There is something wrong with the way we read text like John 3:16 that brings out the worst of what has passed for Christianity over the last 2000 years.  All the wars and killings, heretic and witch hunts brought about in the name of Jesus should be an indicator that Christians have misread their book.  The fact that the 20th century was the most war-torn bloody century in human history and that Christians were the best killers in the 20th century should give us pause in how we are practicing our faith.
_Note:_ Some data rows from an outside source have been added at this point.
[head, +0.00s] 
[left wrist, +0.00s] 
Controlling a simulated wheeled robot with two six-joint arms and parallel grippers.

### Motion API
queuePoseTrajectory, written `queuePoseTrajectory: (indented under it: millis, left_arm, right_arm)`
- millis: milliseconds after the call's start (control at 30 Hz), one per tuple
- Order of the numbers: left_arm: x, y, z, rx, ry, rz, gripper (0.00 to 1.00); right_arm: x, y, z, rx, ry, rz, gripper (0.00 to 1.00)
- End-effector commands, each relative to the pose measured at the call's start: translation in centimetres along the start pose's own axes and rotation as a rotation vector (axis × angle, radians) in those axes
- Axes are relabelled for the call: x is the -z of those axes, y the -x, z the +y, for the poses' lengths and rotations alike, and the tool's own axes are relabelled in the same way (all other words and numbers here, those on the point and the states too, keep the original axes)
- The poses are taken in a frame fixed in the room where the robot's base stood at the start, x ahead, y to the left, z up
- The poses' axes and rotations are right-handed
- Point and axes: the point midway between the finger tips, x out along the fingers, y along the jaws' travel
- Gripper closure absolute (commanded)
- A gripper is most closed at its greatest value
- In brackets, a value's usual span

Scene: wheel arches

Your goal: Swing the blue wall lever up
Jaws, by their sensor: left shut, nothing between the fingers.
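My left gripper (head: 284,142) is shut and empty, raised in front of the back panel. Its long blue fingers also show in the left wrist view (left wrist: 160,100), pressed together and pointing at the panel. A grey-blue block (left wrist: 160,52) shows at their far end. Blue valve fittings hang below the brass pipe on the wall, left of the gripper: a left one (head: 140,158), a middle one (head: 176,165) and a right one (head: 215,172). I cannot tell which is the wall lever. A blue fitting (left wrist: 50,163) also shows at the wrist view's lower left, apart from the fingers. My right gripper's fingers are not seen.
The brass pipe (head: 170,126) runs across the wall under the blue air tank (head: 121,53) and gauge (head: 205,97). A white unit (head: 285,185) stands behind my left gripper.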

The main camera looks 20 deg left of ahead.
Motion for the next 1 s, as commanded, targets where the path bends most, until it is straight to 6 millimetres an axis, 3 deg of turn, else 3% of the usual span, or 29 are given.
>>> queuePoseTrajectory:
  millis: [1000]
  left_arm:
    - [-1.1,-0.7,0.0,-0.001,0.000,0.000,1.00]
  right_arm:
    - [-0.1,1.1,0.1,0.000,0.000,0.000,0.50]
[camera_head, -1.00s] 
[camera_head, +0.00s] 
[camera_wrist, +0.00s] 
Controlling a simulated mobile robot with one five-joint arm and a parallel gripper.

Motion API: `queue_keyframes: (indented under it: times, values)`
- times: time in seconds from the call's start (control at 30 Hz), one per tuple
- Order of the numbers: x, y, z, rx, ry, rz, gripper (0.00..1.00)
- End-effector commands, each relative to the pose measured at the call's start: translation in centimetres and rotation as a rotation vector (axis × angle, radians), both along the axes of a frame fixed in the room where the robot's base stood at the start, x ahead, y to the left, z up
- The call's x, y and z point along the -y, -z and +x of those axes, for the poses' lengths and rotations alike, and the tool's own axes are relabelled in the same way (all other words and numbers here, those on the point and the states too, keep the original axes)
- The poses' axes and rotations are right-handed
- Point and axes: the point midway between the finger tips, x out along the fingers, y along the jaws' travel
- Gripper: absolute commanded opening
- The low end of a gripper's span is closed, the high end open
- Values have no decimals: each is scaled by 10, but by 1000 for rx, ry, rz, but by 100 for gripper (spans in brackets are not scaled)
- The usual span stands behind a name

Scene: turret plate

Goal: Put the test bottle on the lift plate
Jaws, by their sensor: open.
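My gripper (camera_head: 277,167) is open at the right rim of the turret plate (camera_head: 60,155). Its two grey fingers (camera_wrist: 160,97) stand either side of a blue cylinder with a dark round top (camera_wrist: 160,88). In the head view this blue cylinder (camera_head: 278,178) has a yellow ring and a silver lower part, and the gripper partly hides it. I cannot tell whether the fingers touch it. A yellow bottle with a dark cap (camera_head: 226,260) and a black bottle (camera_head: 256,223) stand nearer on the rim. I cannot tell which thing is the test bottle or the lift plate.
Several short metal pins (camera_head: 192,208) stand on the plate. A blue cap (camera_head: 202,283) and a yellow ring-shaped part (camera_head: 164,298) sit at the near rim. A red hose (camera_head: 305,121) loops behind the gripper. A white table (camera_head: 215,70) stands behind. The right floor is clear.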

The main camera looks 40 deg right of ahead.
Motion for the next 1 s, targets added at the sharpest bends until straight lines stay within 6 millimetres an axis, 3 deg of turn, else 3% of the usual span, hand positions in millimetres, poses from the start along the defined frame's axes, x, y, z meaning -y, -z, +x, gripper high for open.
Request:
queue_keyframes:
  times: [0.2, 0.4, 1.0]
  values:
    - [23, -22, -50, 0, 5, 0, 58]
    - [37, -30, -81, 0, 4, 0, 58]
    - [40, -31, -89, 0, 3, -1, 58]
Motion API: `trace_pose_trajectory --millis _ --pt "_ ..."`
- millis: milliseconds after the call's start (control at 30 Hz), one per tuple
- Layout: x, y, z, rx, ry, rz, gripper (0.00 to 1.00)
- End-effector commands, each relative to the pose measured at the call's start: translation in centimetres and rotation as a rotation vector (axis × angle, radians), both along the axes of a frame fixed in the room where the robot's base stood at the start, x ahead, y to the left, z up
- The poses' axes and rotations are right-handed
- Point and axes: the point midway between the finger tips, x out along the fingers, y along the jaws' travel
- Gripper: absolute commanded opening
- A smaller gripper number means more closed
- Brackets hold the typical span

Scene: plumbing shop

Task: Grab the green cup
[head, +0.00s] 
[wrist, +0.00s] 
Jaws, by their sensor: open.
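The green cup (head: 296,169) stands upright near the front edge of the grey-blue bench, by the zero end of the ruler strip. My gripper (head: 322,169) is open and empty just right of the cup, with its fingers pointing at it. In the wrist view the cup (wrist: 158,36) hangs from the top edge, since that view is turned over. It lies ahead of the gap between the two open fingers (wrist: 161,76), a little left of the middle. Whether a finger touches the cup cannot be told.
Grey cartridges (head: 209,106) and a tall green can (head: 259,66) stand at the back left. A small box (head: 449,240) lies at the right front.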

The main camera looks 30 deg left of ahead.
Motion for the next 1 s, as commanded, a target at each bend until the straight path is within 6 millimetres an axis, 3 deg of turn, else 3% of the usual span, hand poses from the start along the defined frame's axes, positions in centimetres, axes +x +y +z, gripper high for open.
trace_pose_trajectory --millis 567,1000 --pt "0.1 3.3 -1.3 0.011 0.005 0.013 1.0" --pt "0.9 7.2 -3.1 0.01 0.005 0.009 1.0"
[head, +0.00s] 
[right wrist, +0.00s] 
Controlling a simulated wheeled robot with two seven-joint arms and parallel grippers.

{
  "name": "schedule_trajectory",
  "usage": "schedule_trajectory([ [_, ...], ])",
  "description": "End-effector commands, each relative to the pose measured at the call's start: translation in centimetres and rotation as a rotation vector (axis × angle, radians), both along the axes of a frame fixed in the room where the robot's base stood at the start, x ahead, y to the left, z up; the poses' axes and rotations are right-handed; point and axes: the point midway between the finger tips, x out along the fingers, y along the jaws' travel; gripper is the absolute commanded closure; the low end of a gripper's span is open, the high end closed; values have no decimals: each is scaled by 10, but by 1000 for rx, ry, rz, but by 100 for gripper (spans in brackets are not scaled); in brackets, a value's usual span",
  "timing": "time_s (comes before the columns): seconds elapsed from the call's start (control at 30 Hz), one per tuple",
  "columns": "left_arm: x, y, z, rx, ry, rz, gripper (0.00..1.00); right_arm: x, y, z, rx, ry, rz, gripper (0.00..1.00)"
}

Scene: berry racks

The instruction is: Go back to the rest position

One clue to understanding the fault-line in these matters has to do with our relationship with worldly power and status.  The clandestine meeting between Jesus and Nicodemus serves as a good example.  When it came to worldly power and status, Nicodemus was high-up by the Jewish standards of the times and Jesus had no worldly power or status.  In fact, those who did have worldly power and status were trying to do away with Jesus.  It may be as simple as this; Jesus could make such clear assertions about his mission, its truth and his being favored by God because he was not of any privileged class.  He had no worldly power or status.  There may be an endemic disadvantage to worldly privilege, power and status that puts any believer in Jesus at a disadvantage.  Not to take into account this disadvantage is dangerous to the Faith.